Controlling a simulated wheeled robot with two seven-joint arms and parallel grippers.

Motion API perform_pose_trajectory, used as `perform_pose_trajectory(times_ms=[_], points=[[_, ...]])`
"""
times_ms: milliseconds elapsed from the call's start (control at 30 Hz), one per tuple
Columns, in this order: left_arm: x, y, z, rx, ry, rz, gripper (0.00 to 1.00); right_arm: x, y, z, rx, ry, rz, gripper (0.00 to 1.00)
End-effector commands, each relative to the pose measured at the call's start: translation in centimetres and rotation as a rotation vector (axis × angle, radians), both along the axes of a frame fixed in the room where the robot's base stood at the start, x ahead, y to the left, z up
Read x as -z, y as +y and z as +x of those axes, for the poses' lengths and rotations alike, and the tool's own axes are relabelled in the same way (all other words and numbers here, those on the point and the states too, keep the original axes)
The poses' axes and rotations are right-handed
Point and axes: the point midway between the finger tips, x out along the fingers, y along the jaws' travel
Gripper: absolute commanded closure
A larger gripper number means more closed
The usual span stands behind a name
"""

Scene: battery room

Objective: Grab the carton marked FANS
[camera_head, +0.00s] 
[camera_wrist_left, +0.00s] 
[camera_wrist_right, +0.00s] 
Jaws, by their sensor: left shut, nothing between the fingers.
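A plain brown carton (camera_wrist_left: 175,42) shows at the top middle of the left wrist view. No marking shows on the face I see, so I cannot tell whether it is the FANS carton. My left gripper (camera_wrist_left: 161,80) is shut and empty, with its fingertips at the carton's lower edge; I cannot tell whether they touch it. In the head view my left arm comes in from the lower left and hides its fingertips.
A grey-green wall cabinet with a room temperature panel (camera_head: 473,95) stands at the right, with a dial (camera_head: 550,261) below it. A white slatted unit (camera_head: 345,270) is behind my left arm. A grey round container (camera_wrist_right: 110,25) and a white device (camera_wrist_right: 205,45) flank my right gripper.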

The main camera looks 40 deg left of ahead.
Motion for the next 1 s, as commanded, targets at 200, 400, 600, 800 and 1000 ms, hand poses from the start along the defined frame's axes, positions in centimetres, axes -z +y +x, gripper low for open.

────────────────────

● **The request**
In the listing above, please print only the lines from the first one to the line where "Objective: Grab the carton marked FANS" appears, exactly as written, both of those lines included.

● **Response to the exercise**
Controlling a simulated wheeled robot with two seven-joint arms and parallel grippers.

Motion API perform_pose_trajectory, used as `perform_pose_trajectory(times_ms=[_], points=[[_, ...]])`
"""
times_ms: milliseconds elapsed from the call's start (control at 30 Hz), one per tuple
Columns, in this order: left_arm: x, y, z, rx, ry, rz, gripper (0.00 to 1.00); right_arm: x, y, z, rx, ry, rz, gripper (0.00 to 1.00)
End-effector commands, each relative to the pose measured at the call's start: translation in centimetres and rotation as a rotation vector (axis × angle, radians), both along the axes of a frame fixed in the room where the robot's base stood at the start, x ahead, y to the left, z up
Read x as -z, y as +y and z as +x of those axes, for the poses' lengths and rotations alike, and the tool's own axes are relabelled in the same way (all other words and numbers here, those on the point and the states too, keep the original axes)
The poses' axes and rotations are right-handed
Point and axes: the point midway between the finger tips, x out along the fingers, y along the jaws' travel
Gripper: absolute commanded closure
A larger gripper number means more closed
The usual span stands behind a name
"""

Scene: battery room

Objective: Grab the carton marked FANS

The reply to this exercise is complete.